Ausgangsthese: In den vergangenen 20 Jahren ist das Web von wenigen (amerikanischen) Big-Tech-Unternehmen monopolisiert worden. Großkonzerne, die Online-Verhalten, Standorte, Suchanfragen, Einkäufe und soziale Interaktionen der Nutzer ihrer Plattformen sammeln und lukrativ für sich verwerten.

In seinem Anfang 2024 erschienenen Buch kritisiert Autor Chris Dixon diese Form des Überwachungskapitalismus. Er argumentiert, dass die großen Technologieunternehmen ihren Nutzern und Entwicklern die Kontrolle, Eigentumsrechte und Gestaltungsmöglichkeiten entzogen haben. Diese Entwicklung im Internet vollzog sich in den drei buchtitelgebenden Phasen:

Web1: Die Lese-Ära von 1990 bis 2005 demokratisiert das weltweite Wissen auf Basis der frühen Internet-Protokollnetzwerke. Zuerst übertragen statische Webseiten die angeforderten Informationen. Mit der Zeit etablieren sich dynamische Services wie E-Mail, Messenger, Suchmaschinen und Online-Shops.
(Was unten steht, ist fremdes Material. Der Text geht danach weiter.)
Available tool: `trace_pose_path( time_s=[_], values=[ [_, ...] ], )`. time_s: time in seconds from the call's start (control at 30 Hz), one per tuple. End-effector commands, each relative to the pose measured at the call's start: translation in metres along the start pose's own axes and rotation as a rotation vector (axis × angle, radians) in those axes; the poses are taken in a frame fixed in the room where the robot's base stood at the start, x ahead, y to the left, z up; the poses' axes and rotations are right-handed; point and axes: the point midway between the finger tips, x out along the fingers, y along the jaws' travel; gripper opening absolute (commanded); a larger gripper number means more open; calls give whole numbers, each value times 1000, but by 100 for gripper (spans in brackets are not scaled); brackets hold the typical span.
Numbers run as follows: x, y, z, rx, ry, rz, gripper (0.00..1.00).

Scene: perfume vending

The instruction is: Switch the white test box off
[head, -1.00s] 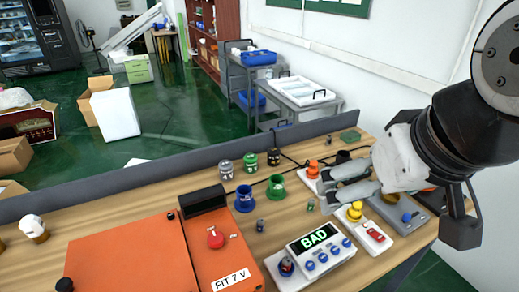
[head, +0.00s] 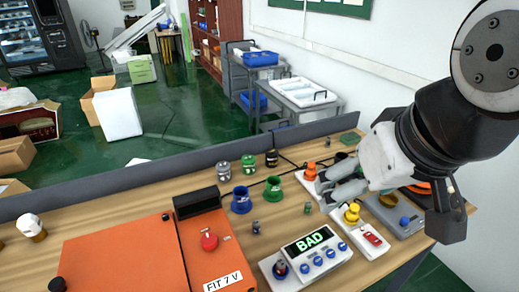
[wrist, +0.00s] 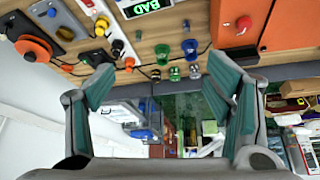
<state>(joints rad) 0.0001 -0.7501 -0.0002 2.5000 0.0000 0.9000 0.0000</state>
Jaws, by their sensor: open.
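A white box (head: 333,264) with a lit green "BAD" display and several blue knobs lies at the front of the table. It shows upside down at the top edge of the wrist view (wrist: 155,21). To its right is a smaller white box (head: 353,236) with a yellow knob (head: 352,214) and a red switch (head: 373,239). I cannot tell from the picture alone which one is the test box. My gripper (head: 327,190) is open and empty, its fingers pointing left above the table, behind the boxes. In the wrist view the fingers (wrist: 160,85) are wide apart with nothing between them.
An orange panel (head: 125,257) labelled "FIT 7 V" with a red knob (head: 209,239) lies left. Blue (head: 241,201) and green (head: 273,190) cups and several small cylinders stand mid-table. A dark ledge (head: 120,180) runs along the back.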

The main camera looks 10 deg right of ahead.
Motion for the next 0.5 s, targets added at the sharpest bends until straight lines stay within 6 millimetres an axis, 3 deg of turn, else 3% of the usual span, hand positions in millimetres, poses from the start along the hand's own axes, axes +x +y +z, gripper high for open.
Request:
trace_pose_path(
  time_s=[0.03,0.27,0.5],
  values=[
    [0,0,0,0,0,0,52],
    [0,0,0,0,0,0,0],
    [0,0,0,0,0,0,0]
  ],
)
Web2: Die Lese-Schreib-Ära von zirka 2006 bis 2020 zeichnet sich durch die Möglichkeit aus, Inhalte nicht nur zu lesen, sondern auch selbst ohne technische Kenntnisse erstellen und öffentlich teilen zu können. Die Datenverarbeitung und Monetarisierung der Nutzeraktivitäten erfolgt dabei überwiegend in zentralisierten Unternehmensnetzwerken im Rahmen eines "Attract-Extract-Cycle".
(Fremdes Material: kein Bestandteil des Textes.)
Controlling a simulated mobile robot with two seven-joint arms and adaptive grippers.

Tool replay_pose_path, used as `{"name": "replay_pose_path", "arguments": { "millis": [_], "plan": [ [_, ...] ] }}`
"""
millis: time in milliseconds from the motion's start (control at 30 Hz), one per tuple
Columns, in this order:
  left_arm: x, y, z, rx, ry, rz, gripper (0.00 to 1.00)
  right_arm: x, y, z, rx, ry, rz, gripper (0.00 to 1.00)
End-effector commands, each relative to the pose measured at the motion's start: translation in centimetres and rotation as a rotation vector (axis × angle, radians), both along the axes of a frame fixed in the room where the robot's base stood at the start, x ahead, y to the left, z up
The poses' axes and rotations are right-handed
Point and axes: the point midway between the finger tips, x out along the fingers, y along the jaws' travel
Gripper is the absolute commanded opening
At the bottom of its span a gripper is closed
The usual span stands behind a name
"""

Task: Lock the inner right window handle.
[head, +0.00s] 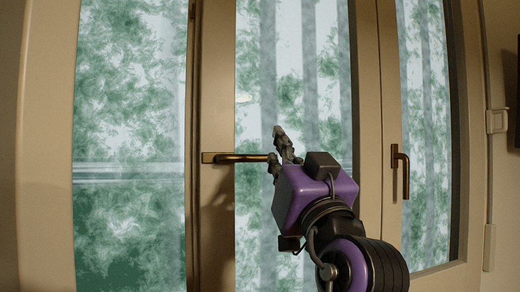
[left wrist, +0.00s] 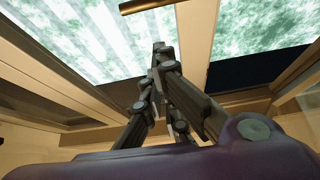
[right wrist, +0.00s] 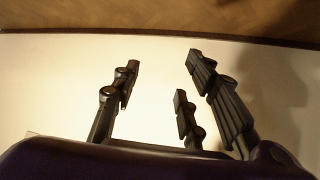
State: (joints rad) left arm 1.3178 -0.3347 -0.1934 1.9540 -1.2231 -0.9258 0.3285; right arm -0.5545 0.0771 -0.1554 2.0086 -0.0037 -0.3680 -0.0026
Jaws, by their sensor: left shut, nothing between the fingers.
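A brass lever handle (head: 235,157) sits on the frame post between the left and middle panes and lies horizontal, its free end pointing right. A second brass handle (head: 402,172) on the post further right hangs straight down. The task's inner right handle appears to be the horizontal one, but I cannot be sure. My left gripper (head: 279,146), purple with dark fingers, is shut and empty at the horizontal handle's free end; contact is unclear. In the left wrist view, a brass handle (left wrist: 145,5) shows beyond the fingertips (left wrist: 160,48). My right gripper (right wrist: 160,80) is open and empty.
Tall window panes (head: 130,140) show blurred greenery. A pale fitting (head: 496,121) is on the wall at the right, beside a dark object at the edge. The right wrist view shows a plain pale surface (right wrist: 150,60) and a brown strip (right wrist: 160,18).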

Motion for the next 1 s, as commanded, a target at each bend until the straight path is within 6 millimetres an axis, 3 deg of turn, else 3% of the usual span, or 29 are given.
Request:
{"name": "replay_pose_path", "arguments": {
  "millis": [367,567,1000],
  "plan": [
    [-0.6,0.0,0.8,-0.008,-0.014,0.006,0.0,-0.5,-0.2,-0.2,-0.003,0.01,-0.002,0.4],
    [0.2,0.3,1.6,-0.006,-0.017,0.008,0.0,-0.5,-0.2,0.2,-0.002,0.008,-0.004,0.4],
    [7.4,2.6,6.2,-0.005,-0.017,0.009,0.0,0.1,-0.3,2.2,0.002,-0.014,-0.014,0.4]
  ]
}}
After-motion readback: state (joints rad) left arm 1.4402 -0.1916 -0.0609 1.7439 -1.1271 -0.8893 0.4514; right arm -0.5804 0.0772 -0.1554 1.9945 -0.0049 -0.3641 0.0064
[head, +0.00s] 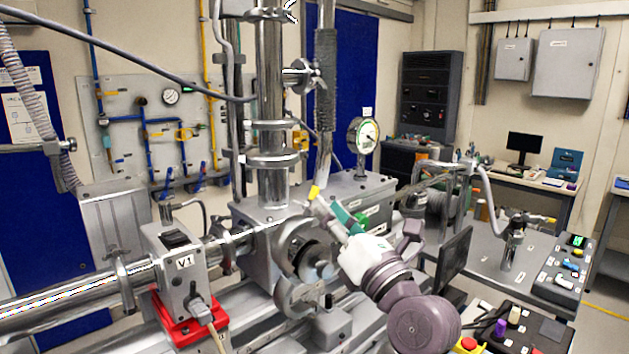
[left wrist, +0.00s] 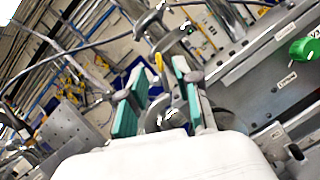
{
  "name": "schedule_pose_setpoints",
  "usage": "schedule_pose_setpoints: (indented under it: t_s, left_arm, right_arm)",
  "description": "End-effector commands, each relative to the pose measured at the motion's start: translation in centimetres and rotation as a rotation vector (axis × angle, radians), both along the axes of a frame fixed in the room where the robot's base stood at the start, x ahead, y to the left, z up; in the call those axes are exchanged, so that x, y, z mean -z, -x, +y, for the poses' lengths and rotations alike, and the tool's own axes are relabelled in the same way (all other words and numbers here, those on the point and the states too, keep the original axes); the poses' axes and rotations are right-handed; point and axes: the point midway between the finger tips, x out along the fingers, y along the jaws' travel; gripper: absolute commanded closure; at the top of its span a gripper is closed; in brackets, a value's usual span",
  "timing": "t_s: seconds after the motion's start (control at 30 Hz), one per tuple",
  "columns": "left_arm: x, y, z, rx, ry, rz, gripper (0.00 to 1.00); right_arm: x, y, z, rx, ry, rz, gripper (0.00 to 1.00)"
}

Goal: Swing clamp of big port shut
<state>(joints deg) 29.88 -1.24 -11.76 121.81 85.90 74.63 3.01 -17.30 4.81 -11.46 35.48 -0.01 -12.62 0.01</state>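The big port (head: 312,262) is a round steel opening on the front of the grey chamber block. Its silver clamp (head: 292,240) stands with its curved halves spread apart, one at the upper left and one below the port. A yellow tip (head: 314,192) shows just above the clamp, and also in the left wrist view (left wrist: 158,62). My left gripper (head: 326,207) is in front of and above the port, close to the yellow tip. In the left wrist view its two teal-padded fingers (left wrist: 160,92) are apart, with the yellow tip seen in the gap. Contact cannot be told. My right gripper is out of view.
A valve box marked V1 (head: 180,262) on a red base and a beam pipe (head: 65,290) lie left of the port. A dial gauge (head: 363,135) stands behind. A dark monitor (head: 453,262) and a cart (head: 480,252) are at right.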

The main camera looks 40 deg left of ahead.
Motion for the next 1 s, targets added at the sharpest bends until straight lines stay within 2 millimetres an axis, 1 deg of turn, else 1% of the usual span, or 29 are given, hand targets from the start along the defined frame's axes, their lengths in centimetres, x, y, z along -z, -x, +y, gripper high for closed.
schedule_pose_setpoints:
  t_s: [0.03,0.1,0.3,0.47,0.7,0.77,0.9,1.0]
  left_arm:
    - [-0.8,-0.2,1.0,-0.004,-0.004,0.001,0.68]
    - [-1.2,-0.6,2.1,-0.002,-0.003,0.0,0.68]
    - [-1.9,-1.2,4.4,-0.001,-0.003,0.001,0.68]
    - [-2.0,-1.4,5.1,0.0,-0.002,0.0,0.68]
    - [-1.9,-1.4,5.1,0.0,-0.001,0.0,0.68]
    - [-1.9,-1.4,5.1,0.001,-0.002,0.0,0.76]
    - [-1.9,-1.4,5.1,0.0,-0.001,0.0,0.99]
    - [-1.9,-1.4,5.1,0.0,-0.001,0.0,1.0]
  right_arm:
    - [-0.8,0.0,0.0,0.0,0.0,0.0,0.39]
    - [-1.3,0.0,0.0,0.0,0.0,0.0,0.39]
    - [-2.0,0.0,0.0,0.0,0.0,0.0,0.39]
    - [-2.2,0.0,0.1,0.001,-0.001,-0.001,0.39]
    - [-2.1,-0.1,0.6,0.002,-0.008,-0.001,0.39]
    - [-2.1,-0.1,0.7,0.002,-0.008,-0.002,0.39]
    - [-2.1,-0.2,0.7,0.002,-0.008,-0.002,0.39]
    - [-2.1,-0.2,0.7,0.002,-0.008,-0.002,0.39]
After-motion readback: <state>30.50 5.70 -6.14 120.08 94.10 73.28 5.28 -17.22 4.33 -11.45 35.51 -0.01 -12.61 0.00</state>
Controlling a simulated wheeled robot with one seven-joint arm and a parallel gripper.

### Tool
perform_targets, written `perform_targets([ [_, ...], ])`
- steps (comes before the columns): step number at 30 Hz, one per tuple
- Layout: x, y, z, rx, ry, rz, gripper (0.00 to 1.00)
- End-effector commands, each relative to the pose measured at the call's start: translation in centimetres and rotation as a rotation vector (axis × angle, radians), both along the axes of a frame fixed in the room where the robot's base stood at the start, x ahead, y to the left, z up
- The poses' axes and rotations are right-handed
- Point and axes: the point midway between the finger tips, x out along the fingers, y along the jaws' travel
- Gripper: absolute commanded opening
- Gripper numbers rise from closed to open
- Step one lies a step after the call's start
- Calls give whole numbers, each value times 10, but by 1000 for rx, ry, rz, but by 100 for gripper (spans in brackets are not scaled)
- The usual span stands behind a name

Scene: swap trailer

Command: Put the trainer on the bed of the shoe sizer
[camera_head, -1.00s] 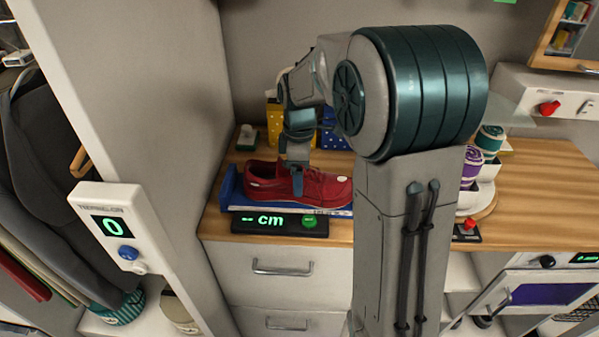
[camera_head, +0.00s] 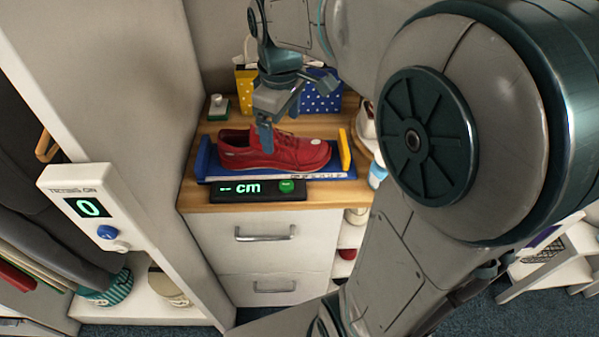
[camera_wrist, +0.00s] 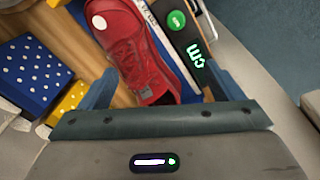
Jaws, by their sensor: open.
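The red trainer (camera_head: 285,153) lies upright along the blue bed of the shoe sizer (camera_head: 203,160), its toe to the right near the yellow end piece (camera_head: 344,150). The sizer's display (camera_head: 240,189) reads "-- cm" beside a green button. My gripper (camera_head: 285,115) is open above the trainer, tilted. One finger overlaps the trainer's upper in the head view; whether it touches is unclear. In the wrist view the trainer (camera_wrist: 135,50) lies beyond and between the spread fingers of my gripper (camera_wrist: 163,88). Nothing is gripped.
Blue dotted (camera_head: 320,95) and yellow dotted (camera_head: 245,90) boxes stand behind the sizer. A wall panel (camera_head: 92,207) shows 0 at the left. Drawers (camera_head: 264,240) sit below the wooden counter. My arm hides much of the right side.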

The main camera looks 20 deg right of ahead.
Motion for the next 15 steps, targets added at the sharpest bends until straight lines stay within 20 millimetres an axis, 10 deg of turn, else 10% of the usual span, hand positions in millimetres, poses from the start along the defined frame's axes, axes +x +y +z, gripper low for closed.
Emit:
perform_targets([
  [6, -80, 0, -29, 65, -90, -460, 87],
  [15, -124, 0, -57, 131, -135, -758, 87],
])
Web3: Seit etwa 2020 ist nun die Lese-Schreib-Besitz-Ära angebrochen, bei der es um die Dezentralisierung der Ressourcen und den persönlichen (Daten-)Besitz im Internet geht. In dezentralisierten Systemen sollen die Ressourcen wieder den Netzwerknutzern zufließen, um Anreize für Innovation und Wachstum zu schaffen.

Die Zukunft des (F)Internets

Dixon positioniert die Blockchain-Technologie als nächsten logischen Schritt und dritte Evolutionsstufe des Internets. Web3 kombiniert die Offenheit des Web1 mit der Struktur der Web2-Datenbanken. Blockchains sollten dabei nicht nur als verteilte Hauptbücher (distributed ledger) angesehen werden. Sie sind vor allem "Computer, die beliebige Software ausführen können", auch automatisch via Smart Contract.
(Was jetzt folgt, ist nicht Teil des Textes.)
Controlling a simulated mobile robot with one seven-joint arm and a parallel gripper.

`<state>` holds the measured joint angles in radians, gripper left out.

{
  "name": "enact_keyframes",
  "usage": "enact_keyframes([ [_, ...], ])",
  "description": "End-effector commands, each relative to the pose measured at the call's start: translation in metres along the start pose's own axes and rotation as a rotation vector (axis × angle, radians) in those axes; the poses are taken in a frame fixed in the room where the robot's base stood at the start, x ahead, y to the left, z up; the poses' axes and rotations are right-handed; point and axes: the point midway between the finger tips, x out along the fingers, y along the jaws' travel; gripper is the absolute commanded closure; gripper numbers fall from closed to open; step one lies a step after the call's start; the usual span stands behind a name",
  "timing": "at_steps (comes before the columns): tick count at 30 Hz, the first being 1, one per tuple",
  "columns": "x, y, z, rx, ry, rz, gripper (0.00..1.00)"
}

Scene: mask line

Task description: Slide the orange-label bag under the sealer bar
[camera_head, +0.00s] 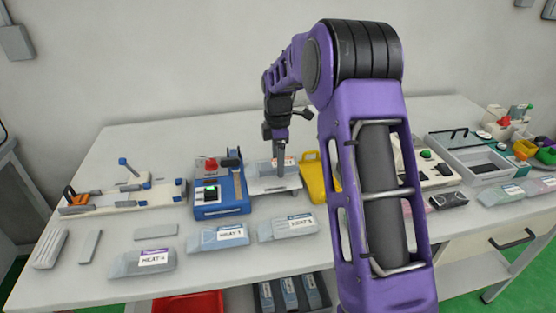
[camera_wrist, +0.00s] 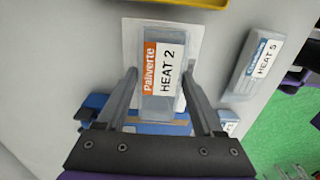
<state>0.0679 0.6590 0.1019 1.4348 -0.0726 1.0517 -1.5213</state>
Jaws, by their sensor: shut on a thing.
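The orange-label bag, a grey pack marked HEAT 2 (camera_wrist: 162,75), is between the two fingers of my gripper (camera_wrist: 159,77) in the wrist view. My gripper is shut on it. In the head view my gripper (camera_head: 280,172) points down over the white plate (camera_head: 262,188), and a bit of the label (camera_head: 287,160) shows behind the fingers. The blue sealer (camera_head: 221,200) stands just left of the plate, with a red knob and a dark upright part (camera_head: 231,160), perhaps the bar. In the wrist view the sealer (camera_wrist: 152,128) lies below the bag, partly hidden by my gripper.
Other bags, HEAT 5 (camera_head: 288,228), HEAT 1 (camera_head: 219,237) and HEAT 4 (camera_head: 143,263), lie along the front of the table. A yellow object (camera_head: 311,172) stands right of the plate. A white fixture (camera_head: 125,197) is at the left.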

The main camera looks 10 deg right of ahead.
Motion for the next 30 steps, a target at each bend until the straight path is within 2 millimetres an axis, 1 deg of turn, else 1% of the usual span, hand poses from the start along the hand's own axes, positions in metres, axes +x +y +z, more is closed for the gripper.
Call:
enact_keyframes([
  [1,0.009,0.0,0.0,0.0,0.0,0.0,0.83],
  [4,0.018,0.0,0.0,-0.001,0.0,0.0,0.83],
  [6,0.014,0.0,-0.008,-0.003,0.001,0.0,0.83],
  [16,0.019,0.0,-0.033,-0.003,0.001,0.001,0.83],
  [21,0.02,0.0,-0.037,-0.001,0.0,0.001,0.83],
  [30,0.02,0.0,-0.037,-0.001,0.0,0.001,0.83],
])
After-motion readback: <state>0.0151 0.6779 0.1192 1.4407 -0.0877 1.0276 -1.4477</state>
Blockchains als peer-to-peer-Netzwerke ermöglichen es, dass die Kontrolle nicht mehr bei einer zentralen Instanz liegt, sondern dezentral auf ein Computer-Netzwerk verteilt ist. Die dezentrale Natur der Datenhaltung bietet Transparenz und Sicherheit, jeder Teilnehmer im Netzwerk kann alle Transaktionen nachprüfen.

Mit den Web3-Technologien lassen sich auch "zum ersten Mal unantastbare Regeln in Software etablieren". Regeln, die in einer Blockchain kodiert sind, können nicht willkürlich geändert werden. Mit diesen "state machines" können offene und demokratische Netzwerke geschaffen werden, in denen alle Teilnehmer eine Stimme haben und an der Entscheidungsfindung beteiligt sind.

Digitales Eigentum

Zentrales Element der Web3-Technologien ist das Konzept des Tokens. Dixon definiert Token als digitale Vermögenswerte, die Eigentumsrechte verleihen, monetäre Anreize schaffen und neue Koordinationsmöglichkeiten eröffnen. Mit anderen Worten geht es um die Art und Weise, wie digitale Informationen gespeichert, geteilt und besessen werden.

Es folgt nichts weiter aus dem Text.